# Exercise aim
Look through the material below and give the number of lines holding "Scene", with no other words.

# Supplied records
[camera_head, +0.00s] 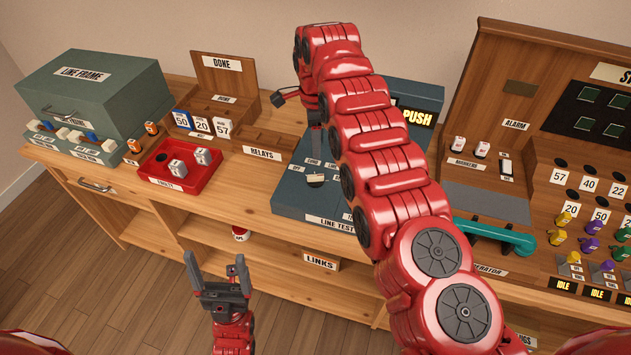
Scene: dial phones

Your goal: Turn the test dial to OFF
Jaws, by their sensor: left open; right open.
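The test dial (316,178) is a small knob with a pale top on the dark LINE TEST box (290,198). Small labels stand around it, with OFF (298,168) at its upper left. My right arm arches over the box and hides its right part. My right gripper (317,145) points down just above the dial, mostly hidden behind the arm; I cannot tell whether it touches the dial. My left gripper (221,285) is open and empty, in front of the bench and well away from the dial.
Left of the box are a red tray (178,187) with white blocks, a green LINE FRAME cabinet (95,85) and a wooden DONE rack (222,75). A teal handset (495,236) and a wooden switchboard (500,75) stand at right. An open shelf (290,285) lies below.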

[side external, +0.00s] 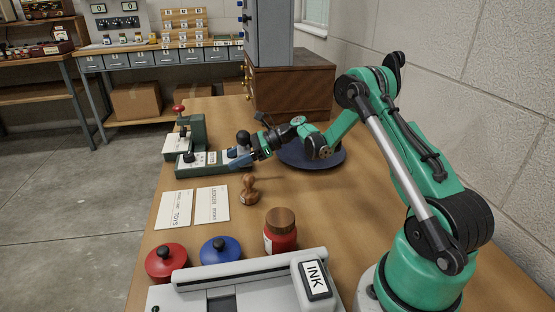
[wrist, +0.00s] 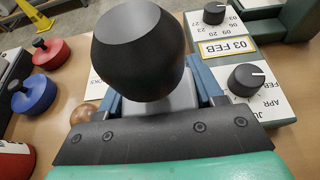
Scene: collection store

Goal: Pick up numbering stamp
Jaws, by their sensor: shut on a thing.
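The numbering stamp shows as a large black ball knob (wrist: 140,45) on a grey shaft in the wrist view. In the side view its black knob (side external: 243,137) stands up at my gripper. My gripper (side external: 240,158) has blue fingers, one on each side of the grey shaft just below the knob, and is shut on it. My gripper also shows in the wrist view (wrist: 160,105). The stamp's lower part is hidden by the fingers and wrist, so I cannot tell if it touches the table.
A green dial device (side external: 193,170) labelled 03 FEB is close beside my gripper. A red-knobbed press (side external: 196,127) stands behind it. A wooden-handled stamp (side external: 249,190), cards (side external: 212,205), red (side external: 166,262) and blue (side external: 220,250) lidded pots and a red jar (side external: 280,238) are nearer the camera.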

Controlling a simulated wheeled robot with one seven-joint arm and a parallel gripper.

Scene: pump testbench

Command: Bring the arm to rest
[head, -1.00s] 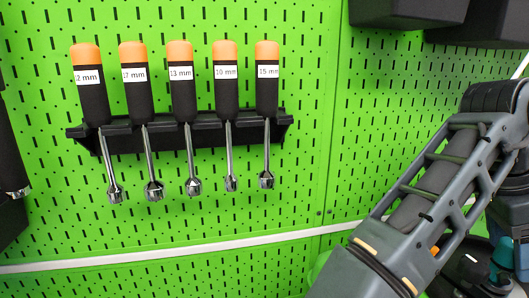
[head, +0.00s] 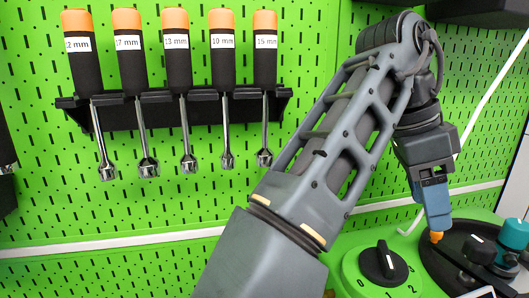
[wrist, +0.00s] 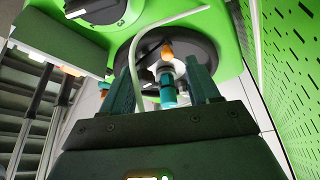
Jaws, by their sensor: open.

# Response to this exercise
3